━━━━━ Recorded information ━━━━━

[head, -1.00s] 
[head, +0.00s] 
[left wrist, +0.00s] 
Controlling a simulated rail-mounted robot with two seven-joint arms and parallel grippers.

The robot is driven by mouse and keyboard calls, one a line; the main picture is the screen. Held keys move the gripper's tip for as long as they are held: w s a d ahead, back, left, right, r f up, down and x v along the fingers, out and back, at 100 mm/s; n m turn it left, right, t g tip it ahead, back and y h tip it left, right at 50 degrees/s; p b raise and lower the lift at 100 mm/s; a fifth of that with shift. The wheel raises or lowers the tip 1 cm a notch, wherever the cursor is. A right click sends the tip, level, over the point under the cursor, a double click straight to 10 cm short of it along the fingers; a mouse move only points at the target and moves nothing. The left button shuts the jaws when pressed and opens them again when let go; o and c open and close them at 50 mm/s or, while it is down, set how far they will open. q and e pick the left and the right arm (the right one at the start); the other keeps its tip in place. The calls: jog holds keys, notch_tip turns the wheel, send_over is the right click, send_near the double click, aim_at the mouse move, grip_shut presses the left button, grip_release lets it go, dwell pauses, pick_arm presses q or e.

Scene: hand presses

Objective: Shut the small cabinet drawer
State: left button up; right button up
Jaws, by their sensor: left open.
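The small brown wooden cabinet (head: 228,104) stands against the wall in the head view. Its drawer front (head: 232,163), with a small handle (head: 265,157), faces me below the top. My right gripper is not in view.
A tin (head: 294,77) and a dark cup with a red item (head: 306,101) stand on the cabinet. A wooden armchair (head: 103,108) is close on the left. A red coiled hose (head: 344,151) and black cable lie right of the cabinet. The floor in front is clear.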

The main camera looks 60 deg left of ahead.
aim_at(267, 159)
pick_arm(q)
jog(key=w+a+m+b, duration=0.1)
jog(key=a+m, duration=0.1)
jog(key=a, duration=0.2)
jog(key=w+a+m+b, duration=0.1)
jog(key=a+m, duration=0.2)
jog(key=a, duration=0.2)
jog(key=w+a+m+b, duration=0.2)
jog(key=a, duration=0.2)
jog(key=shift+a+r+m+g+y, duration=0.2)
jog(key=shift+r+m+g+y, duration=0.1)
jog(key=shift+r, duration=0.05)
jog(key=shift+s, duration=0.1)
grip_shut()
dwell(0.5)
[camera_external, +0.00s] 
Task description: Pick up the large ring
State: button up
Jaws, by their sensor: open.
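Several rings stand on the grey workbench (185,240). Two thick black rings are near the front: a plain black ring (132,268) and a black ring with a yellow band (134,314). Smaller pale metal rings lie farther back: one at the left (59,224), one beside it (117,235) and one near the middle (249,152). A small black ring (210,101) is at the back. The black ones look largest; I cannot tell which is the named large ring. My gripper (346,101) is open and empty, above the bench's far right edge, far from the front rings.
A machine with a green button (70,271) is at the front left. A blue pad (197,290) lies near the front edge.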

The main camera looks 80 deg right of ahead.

━━━━━

Required task: Copy each line of the data that contains the word "State".

Response to this task:
State: left button up; right button up
State: button up

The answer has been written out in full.